Dans sa vision à la fois colorée et crépusculaire du cinéma contemporain et futur, Folman renvoie surtout ici à l’exercice récent d’Holy Motors de Carax, dont il est un cousin très proche avec son actrice totale et au service du désir multiforme des autres, ainsi que dans sa vision des nouvelles technologies comme la performance capture, et par là, une certaine peur de l’immatériel. Un propos discutable sur certain points et excessivement mélancolique peut-être, mais au-delà ce qui fait que ça marche moins ici, c’est évidemment toute cette dimension démonstrative et donneuse de leçon qui se substitue souvent à la poésie. La première partie « live » a ses bons côtés : l’étrangeté de l’habitation de Robin Wright située près d’un aéroport, ce rapport mère-fils en embryon et cette grande séquence de scannage où le cinéaste offre à Harvey Keitel un puissant monologue (qui est pour ce grand acteur l’occasion de nous offrir à nouveau un moment de bravoure intense). Mais il faut aussi subir un traitement de studio Hollywoodien plus caricatural que celui de Qui veut la peau de Roger Rabbit et un Danny Huston en roue libre… Que l’on songe à l’hollywood surréel et déjà cauchemardesque dans son rapport à l’acteur d’un Robert Mulligan dans Inside Daisy Clover, et on se rendra compte finalement à quel point Folman ranime ici de vieilles lunes avec un talent modéré.
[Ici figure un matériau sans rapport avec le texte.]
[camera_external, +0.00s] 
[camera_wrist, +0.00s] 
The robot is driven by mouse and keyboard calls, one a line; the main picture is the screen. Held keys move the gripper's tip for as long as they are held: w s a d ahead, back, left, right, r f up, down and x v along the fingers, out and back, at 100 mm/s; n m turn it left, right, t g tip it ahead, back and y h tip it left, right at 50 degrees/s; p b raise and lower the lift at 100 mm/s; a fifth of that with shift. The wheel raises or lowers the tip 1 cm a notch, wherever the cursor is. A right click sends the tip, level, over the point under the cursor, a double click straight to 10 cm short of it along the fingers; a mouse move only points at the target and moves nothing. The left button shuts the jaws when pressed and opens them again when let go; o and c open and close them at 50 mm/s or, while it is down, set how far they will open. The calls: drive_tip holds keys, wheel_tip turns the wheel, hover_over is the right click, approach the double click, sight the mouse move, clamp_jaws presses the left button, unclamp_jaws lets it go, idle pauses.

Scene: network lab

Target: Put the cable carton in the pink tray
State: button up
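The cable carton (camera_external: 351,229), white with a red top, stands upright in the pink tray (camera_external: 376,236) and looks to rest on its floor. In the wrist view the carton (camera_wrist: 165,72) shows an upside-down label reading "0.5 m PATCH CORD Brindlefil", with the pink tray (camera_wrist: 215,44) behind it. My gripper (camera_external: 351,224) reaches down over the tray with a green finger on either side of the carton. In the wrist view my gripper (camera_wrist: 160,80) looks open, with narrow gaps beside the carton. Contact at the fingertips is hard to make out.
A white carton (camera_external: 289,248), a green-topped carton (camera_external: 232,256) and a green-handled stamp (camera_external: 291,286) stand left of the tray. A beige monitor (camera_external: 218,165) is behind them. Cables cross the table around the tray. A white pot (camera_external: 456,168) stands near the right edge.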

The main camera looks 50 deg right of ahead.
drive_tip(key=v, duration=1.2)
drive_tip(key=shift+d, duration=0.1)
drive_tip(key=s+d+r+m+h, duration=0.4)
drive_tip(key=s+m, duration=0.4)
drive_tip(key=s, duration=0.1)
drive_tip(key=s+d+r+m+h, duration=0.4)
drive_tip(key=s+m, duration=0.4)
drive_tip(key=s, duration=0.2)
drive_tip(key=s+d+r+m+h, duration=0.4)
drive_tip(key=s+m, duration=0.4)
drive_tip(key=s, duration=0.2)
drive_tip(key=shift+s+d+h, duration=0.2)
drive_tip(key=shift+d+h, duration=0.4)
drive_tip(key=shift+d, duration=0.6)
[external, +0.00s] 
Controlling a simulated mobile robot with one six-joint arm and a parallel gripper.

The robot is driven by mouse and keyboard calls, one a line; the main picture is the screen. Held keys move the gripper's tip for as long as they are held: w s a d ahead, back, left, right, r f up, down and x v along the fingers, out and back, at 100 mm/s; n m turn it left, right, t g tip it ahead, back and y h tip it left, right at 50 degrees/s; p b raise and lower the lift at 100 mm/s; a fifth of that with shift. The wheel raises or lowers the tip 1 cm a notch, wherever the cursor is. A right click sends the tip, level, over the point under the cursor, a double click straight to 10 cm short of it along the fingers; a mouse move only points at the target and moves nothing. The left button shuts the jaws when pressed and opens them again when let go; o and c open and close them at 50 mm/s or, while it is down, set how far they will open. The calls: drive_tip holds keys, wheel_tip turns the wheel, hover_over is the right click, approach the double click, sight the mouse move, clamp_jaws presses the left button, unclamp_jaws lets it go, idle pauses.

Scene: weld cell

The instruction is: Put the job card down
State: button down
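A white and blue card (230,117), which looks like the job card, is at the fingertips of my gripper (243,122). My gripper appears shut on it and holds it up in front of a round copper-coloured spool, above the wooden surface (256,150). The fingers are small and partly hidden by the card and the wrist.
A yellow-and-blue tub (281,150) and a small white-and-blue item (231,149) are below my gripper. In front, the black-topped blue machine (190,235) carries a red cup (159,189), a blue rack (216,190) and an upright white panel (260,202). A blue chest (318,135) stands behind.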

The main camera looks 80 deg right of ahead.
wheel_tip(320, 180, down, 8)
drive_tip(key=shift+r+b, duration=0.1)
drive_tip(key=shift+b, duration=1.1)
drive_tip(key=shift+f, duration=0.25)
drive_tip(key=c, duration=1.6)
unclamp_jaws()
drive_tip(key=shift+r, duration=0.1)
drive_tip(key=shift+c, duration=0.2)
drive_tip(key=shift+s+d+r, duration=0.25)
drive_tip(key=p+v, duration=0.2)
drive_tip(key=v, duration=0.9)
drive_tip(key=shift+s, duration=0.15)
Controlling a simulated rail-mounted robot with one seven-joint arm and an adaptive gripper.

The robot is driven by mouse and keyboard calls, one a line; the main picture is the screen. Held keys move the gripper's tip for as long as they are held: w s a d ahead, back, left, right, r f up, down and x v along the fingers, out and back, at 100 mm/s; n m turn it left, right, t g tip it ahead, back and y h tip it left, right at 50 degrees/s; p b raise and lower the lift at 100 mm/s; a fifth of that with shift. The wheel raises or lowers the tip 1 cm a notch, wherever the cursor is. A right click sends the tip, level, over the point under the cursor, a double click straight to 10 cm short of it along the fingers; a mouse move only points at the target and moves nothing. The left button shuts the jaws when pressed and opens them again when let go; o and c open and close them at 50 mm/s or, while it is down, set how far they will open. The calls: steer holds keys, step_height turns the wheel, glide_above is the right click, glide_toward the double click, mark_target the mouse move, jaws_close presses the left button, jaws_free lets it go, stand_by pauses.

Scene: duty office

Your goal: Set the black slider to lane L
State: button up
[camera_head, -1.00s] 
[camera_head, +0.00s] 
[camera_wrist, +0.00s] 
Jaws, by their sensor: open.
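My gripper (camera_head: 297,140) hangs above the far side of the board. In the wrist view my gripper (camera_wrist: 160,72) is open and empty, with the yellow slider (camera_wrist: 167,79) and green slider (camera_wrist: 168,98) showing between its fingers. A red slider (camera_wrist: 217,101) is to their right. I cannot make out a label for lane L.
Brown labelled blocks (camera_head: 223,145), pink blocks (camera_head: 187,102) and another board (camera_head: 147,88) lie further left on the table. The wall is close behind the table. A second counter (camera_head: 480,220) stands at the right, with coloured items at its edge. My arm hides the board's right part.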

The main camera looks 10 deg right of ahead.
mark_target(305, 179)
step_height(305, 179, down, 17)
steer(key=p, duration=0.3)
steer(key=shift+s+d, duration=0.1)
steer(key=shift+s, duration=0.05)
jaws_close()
La seconde partie et sa plongée dans l’animation est la plus débridée et la plus libre, encore que là encore, on ne sait pas si cela tient d’une difficulté pour le cinéaste à cadrer son sujet au-delà d’une grosse colère. De fait, le traitement mi second live / mi Merrie Melodies années 30 du graphisme a ses atouts et ses limites… Tout d’abord il est immédiatement oppressant, très explicite d’un certain épuisement de l’imaginaire en mettant en rapport cette esthétique surannée avec des thématiques cyber-punk très poussée. Le plus convaincant est sans doute le traitement de l’héroïne, sa désincarnation et toute les expérimentations sur le ressenti de son âge, ce passage du temps émouvant. Mais le carnaval en lui-même est souvent bien rigide et unilatéral, qu’on compare à ce qu’un Satoshi Kon à pu effectuer dans Paprika. La mise en scène souffre aussi de quelques gimmicks vite lassant, comme ces nombreux travellings de couloirs ou de foules fendues qu’on connaît déjà au réalisateur, et ces autres tentatives formelles comme ces vue subjectives finales, un peu grossière… Surtout de nombreux passages « pastiches » comme les extraits de films de la néo-Robin ou le show du PDG des pilules, en forme de néo-Steve Jobs, rappelle régulièrement la lourdeur symbolique, le propos de plomb… Le spectateur préfèrera peut-être s’accrocher à un autre symbolisme pas forcément plus léger, celui d’une relation mère-fils passionnelle qui va ici assez loin. Il faut bien avouer qu’on reste curieusement sous-tension de l’émotion tout du long, malgré tous ces agacements, sans doute aussi grâce aux perfusions musicales permanentes de l’excellent Max Richter.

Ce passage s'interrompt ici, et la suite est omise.